EXERCISE INSTRUCTIONS:
List each line of the data that holds the string "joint".
** start GIVEN DATA **
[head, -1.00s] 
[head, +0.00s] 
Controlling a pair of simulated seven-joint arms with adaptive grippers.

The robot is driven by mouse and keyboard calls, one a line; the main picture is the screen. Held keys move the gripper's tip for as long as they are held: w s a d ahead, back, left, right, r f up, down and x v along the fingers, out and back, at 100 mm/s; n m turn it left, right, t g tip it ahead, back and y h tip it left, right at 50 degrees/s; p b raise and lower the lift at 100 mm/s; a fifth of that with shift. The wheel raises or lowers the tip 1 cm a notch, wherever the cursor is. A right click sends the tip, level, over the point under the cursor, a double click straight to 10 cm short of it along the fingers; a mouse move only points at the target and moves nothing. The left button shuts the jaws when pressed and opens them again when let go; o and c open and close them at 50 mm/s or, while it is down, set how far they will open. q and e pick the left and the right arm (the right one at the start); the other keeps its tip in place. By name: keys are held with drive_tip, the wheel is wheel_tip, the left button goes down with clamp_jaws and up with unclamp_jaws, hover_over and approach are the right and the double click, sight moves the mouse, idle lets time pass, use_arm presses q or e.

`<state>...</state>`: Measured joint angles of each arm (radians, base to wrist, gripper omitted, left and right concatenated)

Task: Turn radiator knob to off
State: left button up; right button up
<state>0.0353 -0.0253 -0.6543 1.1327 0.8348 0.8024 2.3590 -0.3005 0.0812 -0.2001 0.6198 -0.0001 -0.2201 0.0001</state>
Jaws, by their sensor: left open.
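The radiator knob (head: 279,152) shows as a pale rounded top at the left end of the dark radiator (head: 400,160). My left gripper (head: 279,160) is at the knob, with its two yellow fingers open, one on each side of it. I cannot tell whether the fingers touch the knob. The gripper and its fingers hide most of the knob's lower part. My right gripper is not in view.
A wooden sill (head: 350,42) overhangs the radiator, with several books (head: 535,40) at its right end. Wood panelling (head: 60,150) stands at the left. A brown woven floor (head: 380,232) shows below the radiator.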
** end GIVEN DATA **
ANSWER TO THIS EXERCISE:
Controlling a pair of simulated seven-joint arms with adaptive grippers.
`<state>...</state>`: Measured joint angles of each arm (radians, base to wrist, gripper omitted, left and right concatenated)

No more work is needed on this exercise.